[EXERCISE] Using the listing below, give again exactly the lines from the line with "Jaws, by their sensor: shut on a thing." to the line with "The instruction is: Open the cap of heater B", inclusive, without the pictures.

[ENTRIES]
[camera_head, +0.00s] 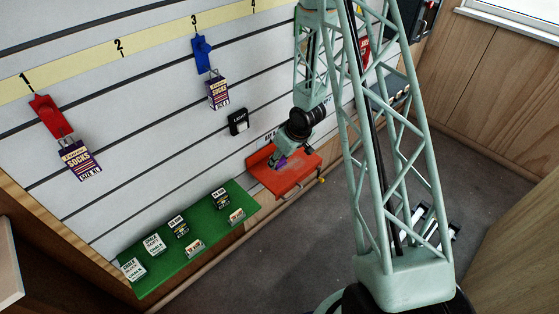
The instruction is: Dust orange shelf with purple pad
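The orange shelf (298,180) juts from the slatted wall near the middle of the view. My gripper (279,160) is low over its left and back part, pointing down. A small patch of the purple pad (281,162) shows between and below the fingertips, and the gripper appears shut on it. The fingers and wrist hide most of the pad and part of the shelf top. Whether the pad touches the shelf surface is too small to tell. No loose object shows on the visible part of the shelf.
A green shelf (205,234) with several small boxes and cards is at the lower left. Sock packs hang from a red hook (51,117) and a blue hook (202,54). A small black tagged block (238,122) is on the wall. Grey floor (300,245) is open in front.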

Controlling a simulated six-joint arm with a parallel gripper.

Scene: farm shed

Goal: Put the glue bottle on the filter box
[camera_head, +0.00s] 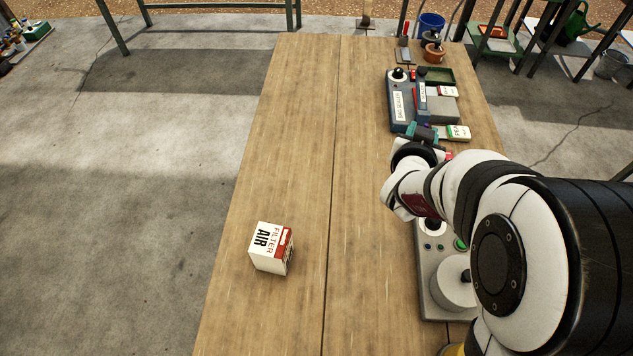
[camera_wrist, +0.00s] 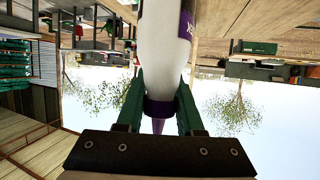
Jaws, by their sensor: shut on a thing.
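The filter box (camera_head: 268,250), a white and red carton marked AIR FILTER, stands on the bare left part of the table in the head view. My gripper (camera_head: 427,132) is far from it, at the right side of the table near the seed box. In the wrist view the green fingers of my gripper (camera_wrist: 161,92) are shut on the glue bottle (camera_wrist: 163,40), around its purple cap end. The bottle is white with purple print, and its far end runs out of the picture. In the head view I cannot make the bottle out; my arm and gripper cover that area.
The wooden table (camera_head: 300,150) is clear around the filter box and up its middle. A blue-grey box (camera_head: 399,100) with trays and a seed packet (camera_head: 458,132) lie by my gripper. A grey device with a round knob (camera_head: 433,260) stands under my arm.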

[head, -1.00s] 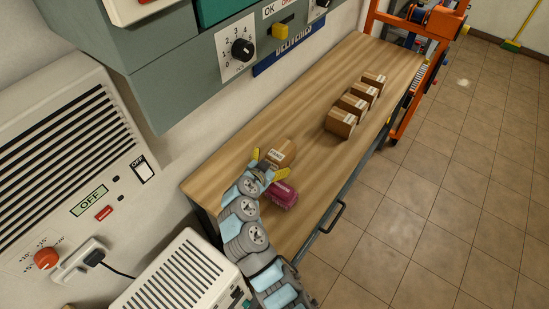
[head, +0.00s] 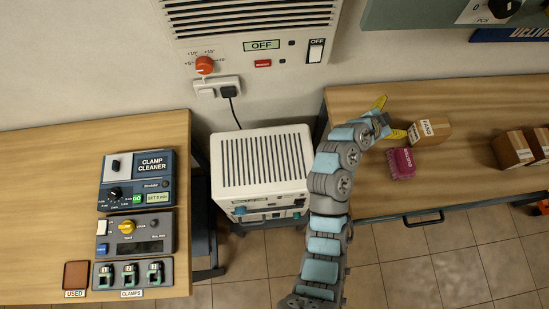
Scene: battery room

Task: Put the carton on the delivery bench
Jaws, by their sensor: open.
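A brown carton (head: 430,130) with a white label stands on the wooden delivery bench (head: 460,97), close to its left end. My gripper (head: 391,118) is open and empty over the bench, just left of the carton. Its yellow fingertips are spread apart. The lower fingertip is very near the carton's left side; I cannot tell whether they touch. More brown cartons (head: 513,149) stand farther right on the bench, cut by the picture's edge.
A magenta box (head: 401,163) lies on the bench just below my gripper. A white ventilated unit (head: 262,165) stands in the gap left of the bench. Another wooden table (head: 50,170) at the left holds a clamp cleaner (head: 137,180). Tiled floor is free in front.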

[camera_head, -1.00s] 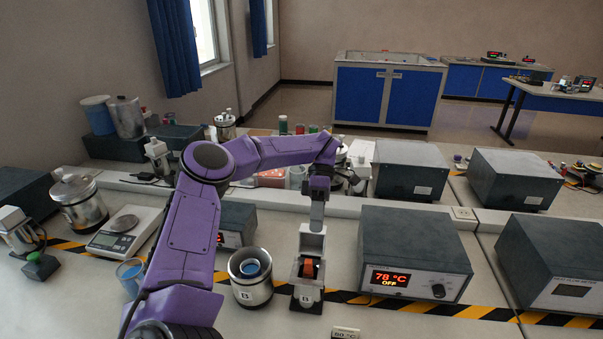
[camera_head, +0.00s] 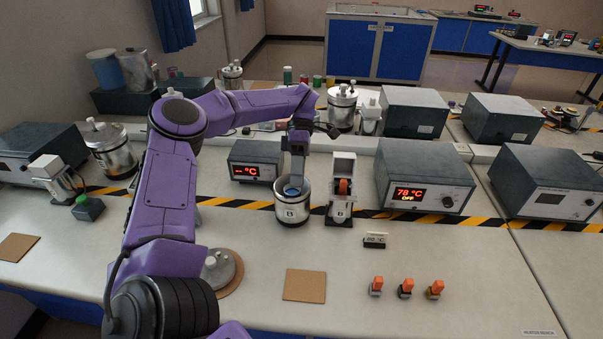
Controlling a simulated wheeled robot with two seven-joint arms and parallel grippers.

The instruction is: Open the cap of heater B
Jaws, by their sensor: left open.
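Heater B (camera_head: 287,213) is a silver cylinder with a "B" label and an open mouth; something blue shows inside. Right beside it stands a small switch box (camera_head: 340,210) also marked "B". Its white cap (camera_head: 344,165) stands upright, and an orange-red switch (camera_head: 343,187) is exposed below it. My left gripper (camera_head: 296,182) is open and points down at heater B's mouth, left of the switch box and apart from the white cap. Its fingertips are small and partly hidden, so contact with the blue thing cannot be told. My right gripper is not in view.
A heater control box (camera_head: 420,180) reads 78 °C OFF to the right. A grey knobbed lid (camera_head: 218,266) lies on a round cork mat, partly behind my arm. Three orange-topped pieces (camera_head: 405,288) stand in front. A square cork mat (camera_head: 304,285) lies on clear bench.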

[RESPONSE TO THE TASK]
Jaws, by their sensor: shut on a thing.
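The filter box (camera_head: 268,250), a white and red carton marked AIR FILTER, stands on the bare left part of the table in the head view. My gripper (camera_head: 427,132) is far from it, at the right side of the table near the seed box. In the wrist view the green fingers of my gripper (camera_wrist: 161,92) are shut on the glue bottle (camera_wrist: 163,40), around its purple cap end. The bottle is white with purple print, and its far end runs out of the picture. In the head view I cannot make the bottle out; my arm and gripper cover that area.
The wooden table (camera_head: 300,150) is clear around the filter box and up its middle. A blue-grey box (camera_head: 399,100) with trays and a seed packet (camera_head: 458,132) lie by my gripper. A grey device with a round knob (camera_head: 433,260) stands under my arm.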

[head, -1.00s] 
[head, +0.00s] 
Scene: battery room

Task: Put the carton on the delivery bench
Jaws, by their sensor: open.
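A brown carton (head: 430,130) with a white label stands on the wooden delivery bench (head: 460,97), close to its left end. My gripper (head: 391,118) is open and empty over the bench, just left of the carton. Its yellow fingertips are spread apart. The lower fingertip is very near the carton's left side; I cannot tell whether they touch. More brown cartons (head: 513,149) stand farther right on the bench, cut by the picture's edge.
A magenta box (head: 401,163) lies on the bench just below my gripper. A white ventilated unit (head: 262,165) stands in the gap left of the bench. Another wooden table (head: 50,170) at the left holds a clamp cleaner (head: 137,180). Tiled floor is free in front.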

[camera_head, -1.00s] 
[camera_head, +0.00s] 
Controlling a simulated wheeled robot with two seven-joint arms and parallel grippers.

The instruction is: Open the cap of heater B

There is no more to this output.